Leave the pictures out and copy exactly the lines from the line containing "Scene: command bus" to the line containing "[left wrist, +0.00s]", both lines included.

Excerpt from a dataset:
(begin)

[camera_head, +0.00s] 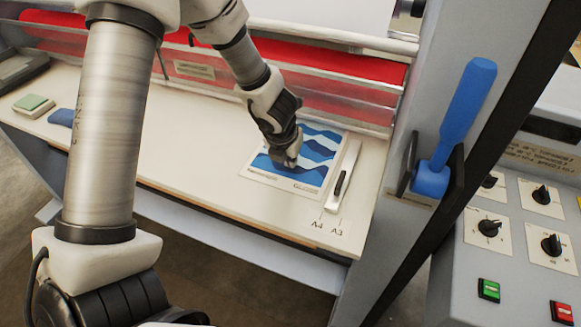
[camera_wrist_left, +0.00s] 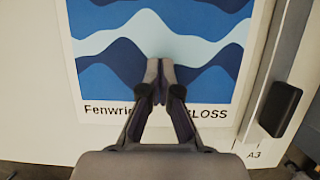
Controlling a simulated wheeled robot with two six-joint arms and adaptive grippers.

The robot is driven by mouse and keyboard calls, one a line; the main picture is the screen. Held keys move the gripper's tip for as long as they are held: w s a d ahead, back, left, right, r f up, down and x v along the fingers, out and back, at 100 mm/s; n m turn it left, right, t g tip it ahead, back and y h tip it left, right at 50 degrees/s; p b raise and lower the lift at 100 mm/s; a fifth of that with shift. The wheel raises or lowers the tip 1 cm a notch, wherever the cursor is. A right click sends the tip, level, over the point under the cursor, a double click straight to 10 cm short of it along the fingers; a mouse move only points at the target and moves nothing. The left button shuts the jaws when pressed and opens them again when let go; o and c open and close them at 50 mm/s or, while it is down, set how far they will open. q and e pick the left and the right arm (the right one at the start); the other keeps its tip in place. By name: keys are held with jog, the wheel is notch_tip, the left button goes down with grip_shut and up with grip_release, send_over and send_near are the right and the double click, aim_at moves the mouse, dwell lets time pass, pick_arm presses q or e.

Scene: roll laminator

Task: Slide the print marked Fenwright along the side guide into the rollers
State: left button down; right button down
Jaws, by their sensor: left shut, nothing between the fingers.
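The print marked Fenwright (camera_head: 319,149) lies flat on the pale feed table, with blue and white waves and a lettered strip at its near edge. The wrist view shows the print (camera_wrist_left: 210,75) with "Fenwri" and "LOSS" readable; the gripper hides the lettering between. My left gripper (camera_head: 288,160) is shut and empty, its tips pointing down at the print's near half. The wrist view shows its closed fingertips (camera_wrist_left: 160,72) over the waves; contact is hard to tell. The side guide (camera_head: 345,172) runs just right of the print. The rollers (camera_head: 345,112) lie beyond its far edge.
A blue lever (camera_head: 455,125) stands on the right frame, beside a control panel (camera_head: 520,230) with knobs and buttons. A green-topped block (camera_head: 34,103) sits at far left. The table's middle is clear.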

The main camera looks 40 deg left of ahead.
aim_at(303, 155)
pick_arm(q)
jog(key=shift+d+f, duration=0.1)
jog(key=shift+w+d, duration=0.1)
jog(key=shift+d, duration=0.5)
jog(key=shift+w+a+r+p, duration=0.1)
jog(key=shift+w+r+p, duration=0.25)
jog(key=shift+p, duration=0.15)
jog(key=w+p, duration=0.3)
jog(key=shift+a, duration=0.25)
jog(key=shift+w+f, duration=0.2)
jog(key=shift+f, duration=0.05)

(end)
(begin)

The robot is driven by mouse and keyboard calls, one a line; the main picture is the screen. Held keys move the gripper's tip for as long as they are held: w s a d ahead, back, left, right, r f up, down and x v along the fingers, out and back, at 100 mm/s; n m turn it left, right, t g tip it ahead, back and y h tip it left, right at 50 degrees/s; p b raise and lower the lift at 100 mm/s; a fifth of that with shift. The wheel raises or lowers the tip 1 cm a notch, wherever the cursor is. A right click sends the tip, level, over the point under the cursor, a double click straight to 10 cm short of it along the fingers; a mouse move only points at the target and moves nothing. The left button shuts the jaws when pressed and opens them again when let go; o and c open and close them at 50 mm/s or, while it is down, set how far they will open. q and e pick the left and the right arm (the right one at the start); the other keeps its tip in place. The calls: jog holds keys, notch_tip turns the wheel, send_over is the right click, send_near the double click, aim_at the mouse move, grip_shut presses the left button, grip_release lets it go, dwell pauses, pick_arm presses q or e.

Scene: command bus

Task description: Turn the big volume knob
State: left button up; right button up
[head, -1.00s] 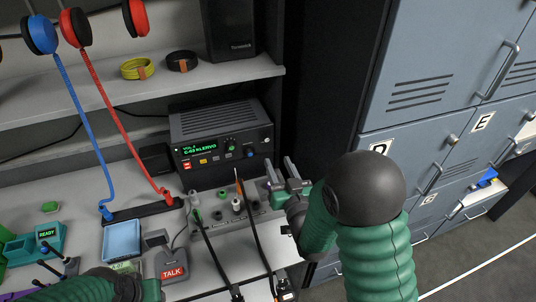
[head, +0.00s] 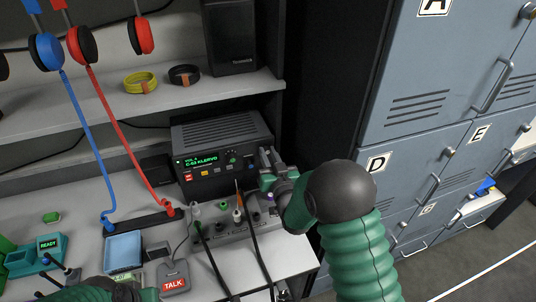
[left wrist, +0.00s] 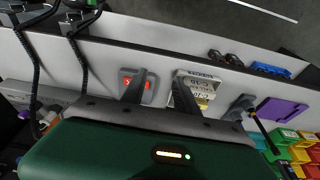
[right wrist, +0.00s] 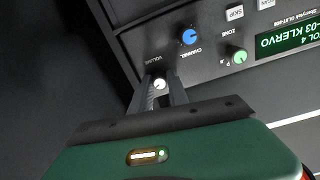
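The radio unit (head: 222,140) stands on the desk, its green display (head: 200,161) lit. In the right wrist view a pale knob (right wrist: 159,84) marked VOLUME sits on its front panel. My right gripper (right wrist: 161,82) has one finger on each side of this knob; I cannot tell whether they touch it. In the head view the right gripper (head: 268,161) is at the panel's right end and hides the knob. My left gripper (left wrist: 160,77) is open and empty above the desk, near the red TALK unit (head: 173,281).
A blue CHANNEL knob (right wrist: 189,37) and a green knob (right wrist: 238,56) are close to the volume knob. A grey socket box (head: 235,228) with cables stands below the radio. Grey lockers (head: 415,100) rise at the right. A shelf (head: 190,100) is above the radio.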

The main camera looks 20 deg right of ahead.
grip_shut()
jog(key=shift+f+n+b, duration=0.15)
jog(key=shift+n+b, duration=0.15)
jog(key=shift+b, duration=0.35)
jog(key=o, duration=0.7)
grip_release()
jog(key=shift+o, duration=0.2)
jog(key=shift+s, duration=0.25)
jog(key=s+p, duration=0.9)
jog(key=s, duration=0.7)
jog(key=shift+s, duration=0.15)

(end)

**OUTPUT OF THE EXERCISE**
Scene: command bus

Task description: Turn the big volume knob
State: left button up; right button up
[head, -1.00s] 
[head, +0.00s] 
[left wrist, +0.00s] 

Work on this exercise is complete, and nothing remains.